7. Conforme assentou o TRE/MT, a pesquisa se propagou em grupos que "se destinavam à circulação de material político", denotando a finalidade de difundir conteúdo voltado ao convencimento de eleitores, não se tratando, portanto, de ambiente restrito a relações privadas. Ademais, um deles contava com "mais de 150 participantes", a revelar o caráter coletivo da ferramenta e, por conseguinte, a propensão ao alastramento das informações.

8. Ainda de acordo com a moldura do acórdão a quo, "houve circulação de pesquisa em formato gráfico que mimetiza as divulgações tradicionais". No ponto, entendimento diverso esbarra no óbice da Súmula 24/TSE, que veda o reexame de fatos e provas em sede extraordinária.

9. Recurso especial a que se nega provimento.
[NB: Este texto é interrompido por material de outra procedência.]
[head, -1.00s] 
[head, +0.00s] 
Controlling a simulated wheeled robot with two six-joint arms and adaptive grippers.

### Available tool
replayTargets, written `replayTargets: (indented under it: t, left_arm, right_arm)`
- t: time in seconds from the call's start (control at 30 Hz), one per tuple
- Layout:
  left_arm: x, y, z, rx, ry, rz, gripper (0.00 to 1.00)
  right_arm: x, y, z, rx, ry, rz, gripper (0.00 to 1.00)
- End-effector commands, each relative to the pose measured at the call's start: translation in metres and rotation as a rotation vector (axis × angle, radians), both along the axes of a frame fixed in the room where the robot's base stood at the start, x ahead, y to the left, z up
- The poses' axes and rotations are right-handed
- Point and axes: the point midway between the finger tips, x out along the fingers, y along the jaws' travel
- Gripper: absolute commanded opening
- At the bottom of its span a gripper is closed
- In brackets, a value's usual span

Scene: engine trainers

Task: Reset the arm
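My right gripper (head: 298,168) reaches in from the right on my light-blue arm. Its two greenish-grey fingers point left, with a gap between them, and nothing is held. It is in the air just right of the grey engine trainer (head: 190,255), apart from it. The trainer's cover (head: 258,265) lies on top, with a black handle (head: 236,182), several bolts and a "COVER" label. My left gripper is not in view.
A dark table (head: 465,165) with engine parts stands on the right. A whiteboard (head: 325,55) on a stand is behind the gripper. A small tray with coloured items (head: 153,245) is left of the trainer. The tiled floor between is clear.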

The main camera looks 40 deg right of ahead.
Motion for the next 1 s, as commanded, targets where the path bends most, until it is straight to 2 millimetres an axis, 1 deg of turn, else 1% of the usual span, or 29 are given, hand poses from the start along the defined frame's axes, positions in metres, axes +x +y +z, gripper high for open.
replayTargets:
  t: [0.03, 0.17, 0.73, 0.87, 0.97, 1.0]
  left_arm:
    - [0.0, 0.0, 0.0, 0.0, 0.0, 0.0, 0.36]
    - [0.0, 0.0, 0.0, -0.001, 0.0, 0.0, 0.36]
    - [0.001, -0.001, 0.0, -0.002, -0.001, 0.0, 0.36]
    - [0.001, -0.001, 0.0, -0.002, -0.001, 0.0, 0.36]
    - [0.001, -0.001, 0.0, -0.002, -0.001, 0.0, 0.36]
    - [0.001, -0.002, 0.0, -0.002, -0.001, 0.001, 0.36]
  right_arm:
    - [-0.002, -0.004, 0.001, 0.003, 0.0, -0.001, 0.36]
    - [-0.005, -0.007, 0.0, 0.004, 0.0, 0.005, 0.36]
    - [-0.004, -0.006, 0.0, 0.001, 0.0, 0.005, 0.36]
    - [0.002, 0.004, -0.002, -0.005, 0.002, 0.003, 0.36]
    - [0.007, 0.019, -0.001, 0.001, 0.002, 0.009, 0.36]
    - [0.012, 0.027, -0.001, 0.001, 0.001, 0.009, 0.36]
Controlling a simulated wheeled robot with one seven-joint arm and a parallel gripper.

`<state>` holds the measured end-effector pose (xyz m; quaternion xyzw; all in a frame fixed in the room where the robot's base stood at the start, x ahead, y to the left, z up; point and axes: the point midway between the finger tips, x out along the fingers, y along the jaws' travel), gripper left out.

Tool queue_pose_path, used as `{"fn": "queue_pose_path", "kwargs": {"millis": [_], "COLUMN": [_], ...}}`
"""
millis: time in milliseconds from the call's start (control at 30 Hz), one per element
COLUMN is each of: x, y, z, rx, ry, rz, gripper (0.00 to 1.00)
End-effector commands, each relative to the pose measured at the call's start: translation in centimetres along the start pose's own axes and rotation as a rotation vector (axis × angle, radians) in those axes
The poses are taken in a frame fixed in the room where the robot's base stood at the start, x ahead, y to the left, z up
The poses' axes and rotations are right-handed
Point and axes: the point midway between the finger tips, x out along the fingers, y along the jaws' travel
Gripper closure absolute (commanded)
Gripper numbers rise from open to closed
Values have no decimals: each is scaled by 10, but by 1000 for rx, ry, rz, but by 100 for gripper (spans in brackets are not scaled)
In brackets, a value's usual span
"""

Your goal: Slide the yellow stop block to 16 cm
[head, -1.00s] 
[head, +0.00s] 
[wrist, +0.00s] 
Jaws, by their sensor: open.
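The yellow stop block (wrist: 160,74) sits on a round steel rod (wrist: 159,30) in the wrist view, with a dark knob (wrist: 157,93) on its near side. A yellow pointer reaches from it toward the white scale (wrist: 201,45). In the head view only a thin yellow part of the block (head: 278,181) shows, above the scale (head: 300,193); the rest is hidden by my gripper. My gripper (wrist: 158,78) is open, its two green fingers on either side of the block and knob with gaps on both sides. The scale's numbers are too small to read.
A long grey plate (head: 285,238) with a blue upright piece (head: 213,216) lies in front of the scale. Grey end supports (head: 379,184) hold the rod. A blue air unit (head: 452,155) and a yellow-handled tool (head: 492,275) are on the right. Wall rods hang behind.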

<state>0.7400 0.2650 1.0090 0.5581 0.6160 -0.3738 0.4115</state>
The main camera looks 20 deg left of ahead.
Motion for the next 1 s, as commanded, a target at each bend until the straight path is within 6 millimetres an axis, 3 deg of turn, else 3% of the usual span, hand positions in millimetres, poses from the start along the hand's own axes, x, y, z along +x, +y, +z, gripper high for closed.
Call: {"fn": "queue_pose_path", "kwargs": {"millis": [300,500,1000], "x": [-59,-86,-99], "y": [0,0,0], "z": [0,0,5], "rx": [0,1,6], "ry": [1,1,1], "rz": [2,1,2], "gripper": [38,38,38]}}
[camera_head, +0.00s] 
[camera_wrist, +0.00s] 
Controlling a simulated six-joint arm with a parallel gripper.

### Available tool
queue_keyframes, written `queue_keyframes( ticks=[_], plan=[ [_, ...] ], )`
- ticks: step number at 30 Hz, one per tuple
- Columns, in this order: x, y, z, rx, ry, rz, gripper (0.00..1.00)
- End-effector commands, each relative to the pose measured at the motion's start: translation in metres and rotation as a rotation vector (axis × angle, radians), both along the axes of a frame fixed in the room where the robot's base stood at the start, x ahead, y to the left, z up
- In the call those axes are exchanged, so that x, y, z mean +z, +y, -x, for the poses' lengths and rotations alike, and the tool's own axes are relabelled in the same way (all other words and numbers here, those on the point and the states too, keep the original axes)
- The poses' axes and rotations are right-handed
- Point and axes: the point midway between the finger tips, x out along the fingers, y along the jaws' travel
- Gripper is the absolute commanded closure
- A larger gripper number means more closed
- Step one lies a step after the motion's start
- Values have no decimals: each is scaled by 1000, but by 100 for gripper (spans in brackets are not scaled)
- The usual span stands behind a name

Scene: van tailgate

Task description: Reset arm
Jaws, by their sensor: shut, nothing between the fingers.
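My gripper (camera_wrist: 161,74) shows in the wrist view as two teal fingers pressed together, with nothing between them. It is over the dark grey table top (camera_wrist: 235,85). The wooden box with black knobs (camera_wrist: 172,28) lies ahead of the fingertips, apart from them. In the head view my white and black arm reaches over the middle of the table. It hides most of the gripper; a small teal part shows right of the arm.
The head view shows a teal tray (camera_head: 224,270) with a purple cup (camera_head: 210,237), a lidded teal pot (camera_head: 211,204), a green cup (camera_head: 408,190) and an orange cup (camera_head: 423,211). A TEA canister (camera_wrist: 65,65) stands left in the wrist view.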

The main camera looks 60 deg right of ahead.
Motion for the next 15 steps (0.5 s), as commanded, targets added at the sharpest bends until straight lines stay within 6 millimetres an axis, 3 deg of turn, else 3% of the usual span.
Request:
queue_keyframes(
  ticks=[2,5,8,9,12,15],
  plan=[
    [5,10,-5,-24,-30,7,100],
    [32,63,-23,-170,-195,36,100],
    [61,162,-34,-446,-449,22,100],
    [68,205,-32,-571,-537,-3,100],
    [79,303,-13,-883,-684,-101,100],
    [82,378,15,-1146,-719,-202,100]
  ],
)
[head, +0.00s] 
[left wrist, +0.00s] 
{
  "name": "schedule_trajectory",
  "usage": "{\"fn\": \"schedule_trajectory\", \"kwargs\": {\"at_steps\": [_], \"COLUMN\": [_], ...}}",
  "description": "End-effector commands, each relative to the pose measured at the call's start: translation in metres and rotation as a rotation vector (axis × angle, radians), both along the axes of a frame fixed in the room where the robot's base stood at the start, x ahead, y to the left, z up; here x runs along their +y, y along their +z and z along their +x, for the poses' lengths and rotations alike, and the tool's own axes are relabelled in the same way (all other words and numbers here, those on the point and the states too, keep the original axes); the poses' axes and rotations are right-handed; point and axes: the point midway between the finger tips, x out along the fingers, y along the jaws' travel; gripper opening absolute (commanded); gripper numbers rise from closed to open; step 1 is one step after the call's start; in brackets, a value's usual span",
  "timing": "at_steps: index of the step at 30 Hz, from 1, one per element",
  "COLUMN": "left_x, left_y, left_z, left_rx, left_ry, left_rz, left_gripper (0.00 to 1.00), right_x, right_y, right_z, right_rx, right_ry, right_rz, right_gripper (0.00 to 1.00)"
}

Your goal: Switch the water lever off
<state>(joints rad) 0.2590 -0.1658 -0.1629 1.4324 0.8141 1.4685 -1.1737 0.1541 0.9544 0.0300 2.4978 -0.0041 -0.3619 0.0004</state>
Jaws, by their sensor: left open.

(AGRAVO EM RECURSO ESPECIAL ELEITORAL n. 060056849, Acórdão, Relator(a) Min. Benedito Gonçalves, Publicação: DJE - Diário de Justiça Eletrônico, Tomo 49, Data 24/03/2023)

 

No caso sub examine, o público alvo atingido parece ser, como alegado pelos recorridos, limitado, não havendo potencialidade de alastramento das informações, veiculadas oralmente.

No leading case citado na decisão acima – REspEl 0000414-92/SE, de relatoria do Min. Tarcisio Vieira de Carvalho Neto – foi assentado que a dimensão atribuída ao termo "conhecimento público", inscrito no art. 33 da Lei n° 9.504/97, o qual se traduz, em outras palavras, na capacidade de alcance do conteúdo da mensagem,
deve ser analisada com base na situação concreta, havendo de se perquirir se a informação divulgada extrapolou os limites de um grupo fechado de interlocutores:

ELEIÇÕES 2016. RECURSO ESPECIAL. REPRESENTAÇÃO. PESQUISA ELEITORAL SEM PRÉVIO REGISTRO. GRUPO DE WHATSAPP. NÃO CARACTERIZAÇÃO. COMUNICAÇÃO RESTRITA AOS VÍNCULOS DE AMIZADE. DESPROVIMENTO. INTELIGÊNCIA DO DISPOSTO NO ART. 33 DA LEI Nº 9.504/97.

1. A busca do equilíbrio entre as garantias constitucionais da liberdade de informação e a proteção da veracidade dos dados divulgados ao longo do pleito eleitoral demanda o constante redimensionamento do rigor dispensado pela Justiça Eleitoral em relação ao tema das pesquisas de opinião, com vistas a resguardar a manutenção das boas práticas democráticas.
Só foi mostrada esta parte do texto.